Just sit back and think. If these scientists, economists, and management gurus were so good, why should the world gobble up its natural resource base? Why is that that the growth economics that we are taught in the university curriculum actually ends up in violence? I mean violence against nature, violence against the environment and finally violence against the human beings. How can we be led on a garden path to believe that our future is safe in the hands of these Nobel laureates, and the likes? If they were so good they should have shown us a way out of the crisis rather than pushing us deeper and deeper towards an environmental catastrophe.

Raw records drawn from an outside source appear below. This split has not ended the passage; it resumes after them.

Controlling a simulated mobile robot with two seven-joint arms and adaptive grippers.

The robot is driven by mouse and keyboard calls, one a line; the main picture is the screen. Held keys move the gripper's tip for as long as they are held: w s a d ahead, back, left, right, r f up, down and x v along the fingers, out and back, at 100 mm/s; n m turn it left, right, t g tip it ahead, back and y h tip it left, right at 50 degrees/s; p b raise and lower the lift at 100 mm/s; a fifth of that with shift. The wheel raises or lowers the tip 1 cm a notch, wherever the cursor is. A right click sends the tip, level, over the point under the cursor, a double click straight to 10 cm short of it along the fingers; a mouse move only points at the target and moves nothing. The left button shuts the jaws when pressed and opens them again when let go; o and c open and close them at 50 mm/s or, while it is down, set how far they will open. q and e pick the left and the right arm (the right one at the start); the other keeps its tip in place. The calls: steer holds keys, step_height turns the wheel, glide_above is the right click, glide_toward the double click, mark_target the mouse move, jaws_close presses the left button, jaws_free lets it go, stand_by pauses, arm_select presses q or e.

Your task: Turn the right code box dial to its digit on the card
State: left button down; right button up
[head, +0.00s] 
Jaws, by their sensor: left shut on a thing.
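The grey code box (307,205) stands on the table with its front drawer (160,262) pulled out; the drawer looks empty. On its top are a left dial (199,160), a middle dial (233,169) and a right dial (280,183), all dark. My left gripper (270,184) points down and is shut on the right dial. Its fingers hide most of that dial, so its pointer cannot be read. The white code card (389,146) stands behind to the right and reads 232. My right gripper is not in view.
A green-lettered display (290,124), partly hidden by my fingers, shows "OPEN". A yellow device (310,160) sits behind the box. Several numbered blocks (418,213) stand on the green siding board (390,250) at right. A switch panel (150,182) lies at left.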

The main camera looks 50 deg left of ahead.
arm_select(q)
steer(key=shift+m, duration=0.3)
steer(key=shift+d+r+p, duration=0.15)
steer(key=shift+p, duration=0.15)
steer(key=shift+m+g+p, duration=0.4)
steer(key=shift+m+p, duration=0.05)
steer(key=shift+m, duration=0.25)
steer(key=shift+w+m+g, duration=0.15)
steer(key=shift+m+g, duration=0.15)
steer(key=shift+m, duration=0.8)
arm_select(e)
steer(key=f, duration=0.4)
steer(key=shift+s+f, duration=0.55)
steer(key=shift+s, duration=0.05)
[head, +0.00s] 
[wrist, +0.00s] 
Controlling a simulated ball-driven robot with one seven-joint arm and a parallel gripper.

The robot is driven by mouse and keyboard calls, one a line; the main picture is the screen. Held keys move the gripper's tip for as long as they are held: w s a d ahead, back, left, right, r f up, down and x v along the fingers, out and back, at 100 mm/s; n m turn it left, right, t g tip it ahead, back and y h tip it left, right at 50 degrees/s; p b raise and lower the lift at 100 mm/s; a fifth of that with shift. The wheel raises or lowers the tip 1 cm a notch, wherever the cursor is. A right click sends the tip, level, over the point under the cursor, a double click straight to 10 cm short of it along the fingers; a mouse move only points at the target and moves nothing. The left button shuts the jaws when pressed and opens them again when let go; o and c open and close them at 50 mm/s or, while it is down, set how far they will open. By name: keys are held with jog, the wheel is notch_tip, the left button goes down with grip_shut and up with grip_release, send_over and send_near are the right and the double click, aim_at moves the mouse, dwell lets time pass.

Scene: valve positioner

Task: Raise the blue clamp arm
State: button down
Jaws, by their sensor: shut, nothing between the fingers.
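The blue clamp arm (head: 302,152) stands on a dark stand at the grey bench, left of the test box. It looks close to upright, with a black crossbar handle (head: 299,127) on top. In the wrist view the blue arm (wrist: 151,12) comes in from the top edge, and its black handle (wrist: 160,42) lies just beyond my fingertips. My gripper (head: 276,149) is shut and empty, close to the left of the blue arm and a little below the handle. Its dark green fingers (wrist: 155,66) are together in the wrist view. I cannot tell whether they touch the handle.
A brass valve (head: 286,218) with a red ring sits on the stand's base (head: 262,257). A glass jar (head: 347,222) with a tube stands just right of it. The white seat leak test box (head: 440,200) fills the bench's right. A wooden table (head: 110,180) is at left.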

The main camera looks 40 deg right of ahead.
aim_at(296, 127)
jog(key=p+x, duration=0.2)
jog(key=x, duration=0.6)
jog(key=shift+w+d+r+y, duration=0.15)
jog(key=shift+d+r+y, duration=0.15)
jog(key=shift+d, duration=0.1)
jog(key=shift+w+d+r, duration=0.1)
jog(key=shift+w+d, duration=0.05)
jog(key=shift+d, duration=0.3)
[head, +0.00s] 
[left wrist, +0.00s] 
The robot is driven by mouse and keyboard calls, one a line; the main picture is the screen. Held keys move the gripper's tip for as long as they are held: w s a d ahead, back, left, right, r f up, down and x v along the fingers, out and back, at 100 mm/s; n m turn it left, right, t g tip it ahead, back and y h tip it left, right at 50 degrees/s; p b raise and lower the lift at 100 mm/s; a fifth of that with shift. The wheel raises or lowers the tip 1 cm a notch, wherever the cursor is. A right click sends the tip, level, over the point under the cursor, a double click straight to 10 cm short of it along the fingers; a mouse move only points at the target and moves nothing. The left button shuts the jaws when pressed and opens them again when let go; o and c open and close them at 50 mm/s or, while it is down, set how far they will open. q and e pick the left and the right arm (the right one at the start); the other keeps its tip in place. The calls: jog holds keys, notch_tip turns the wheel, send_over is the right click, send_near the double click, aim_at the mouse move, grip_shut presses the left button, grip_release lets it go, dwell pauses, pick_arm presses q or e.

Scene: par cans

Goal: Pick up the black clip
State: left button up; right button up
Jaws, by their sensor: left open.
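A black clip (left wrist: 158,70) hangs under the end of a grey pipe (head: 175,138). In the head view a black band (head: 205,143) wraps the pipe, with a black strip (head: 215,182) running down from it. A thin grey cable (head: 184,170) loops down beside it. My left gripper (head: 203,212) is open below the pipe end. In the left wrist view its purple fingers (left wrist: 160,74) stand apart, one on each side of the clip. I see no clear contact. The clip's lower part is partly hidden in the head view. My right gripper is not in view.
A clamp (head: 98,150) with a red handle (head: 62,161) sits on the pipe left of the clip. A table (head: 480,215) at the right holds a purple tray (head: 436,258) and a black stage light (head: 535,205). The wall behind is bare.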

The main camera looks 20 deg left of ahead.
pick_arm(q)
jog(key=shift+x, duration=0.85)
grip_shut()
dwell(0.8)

I have nothing against these distinguished scientists and economists, but sometimes I wonder with so much of brilliance around us why are we fast sliding on a downhill path? What is the use of this brilliance if the Earth is fast becoming an unsuitable place to live? Why do we need to switch off the lights for one hour to draw the attention of the political leadership towards the dangers of global warming staring at us?

The answer is simple. In our quest to demonstrate our brilliance we have forgotten some simple lessons that nature provides. We feel ashamed to even acknowledge that nature provides us the right solutions. If we do so, people would scoff at our post-doctoral degrees that we pick up from Harvard, Yale and Cambridge. You have to look different, and the more you are educated the more sophisticated form of confusion you create. This in turn kills traditional wisdom.

If the G-20 leaders had ever stopped by a village pond and looked at the frog swimming in the waters they would have found the answer to the global economic meltdown that the world is faced with, which in reality is the cause behind global warming. Just pause and think, and you will understand what I mean. The frog has lived generation by generation in that small pond. But it did not drink the pond. It lived in harmony with the pond. The pond has not dried up, nor has it become unbearable for the frog to migrate or look for fresh water sources elsewhere.

We haven’t learnt from the frog. We live on Earth, and yet we have eaten up the natural resources. In our quest for economic growth, we have destroyed the planet treating nature as an economic commodity to be sold. Is this the path we should continue to move on? Should we not learn from the frog, and try to reverse the destructive path? Should we not try to preserve the pond that we live in?

I wish someone could take the G-20 leaders to visit a village pond. The world will not be the same again. This is our last chance.